Deine Trauer ist Deine persönliche Reise

Diese lieb gemeinten Hinweise „Ich weiß wie du dich fühlst“ waren damals immer furchtbar. Wenn ich sie hörte, wollte ich immer hinausschreien. „Nein, das weißt du nicht – das kannst du nicht wissen.“  
Ich habe es damals nicht gemacht. Die Folge war, dass ich mich noch mehr in meiner Trauer allein gefühlt habe. Ich war zwar sicher, dass mein Gegenüber mich mit diesen Worten nur stärken und stützen wollte, aber genau das Gegenteil ist passiert. Es wäre gut gewesen, wenn ich ehrlich gesagt hätte, wie es mit mit diesem gut gemeinten Hinweis gegangen ist. 

 

Unsere eigenen Erfahrungen können wir nicht 1:1 auf einen anderen Menschen übertragen. Das "Wissen" ist unser Wissen, und es ist anmaßend wissen zu wollen, wie sich der andere Mensch in diesem Augenblick der Trauer fühlt. Wir haben jeweils ganz andere Verlusterfahrungen gemacht.
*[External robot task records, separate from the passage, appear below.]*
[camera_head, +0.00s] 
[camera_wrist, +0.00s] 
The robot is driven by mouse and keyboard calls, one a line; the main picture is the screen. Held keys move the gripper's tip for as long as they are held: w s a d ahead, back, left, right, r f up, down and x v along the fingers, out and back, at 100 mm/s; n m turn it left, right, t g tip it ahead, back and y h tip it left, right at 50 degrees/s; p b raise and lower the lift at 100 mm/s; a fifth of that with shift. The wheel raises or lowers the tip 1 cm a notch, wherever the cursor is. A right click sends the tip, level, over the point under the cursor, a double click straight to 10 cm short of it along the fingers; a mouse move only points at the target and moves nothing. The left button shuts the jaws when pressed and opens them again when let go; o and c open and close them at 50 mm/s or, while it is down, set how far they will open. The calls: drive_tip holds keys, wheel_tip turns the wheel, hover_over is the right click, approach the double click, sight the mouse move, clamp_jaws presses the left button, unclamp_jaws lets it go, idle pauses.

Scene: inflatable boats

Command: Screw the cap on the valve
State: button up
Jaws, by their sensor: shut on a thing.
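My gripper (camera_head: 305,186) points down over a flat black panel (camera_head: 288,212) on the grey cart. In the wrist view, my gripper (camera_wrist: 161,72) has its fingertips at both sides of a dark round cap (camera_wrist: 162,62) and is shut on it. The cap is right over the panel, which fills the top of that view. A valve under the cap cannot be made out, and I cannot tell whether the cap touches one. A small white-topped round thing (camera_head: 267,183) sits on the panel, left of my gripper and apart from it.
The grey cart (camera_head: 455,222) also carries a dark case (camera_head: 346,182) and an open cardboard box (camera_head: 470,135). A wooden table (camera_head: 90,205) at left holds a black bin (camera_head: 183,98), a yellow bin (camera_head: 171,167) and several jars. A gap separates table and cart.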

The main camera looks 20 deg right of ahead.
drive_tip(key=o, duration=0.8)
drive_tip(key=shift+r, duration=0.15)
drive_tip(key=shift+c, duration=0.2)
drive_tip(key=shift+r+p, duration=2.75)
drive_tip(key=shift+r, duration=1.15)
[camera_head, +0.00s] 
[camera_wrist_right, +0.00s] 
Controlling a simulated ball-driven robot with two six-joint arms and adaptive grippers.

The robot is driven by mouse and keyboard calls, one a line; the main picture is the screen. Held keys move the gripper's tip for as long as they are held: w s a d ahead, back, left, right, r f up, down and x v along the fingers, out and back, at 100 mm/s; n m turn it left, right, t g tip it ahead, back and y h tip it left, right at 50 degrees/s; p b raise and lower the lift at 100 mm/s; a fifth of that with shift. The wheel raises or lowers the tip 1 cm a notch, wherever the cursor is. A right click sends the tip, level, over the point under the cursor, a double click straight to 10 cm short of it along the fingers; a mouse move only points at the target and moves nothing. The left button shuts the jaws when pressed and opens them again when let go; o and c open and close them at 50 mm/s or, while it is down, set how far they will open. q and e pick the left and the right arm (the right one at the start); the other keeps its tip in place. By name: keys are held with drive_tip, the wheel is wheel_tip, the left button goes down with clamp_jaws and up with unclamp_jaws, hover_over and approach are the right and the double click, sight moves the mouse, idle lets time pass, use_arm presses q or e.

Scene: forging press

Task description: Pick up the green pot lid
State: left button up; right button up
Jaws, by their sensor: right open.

Diese alten Erfahrungen prägen den Umgang mit Abschieden. Außerdem sind die persönlichen Rahmenbedingungen, die Einstellung zur Welt und der Umgang mit schweren und leichten Momenten jeweils ganz unterschiedlich ausgeprägt. Deswegen können wir die Situationen nie vergleichen.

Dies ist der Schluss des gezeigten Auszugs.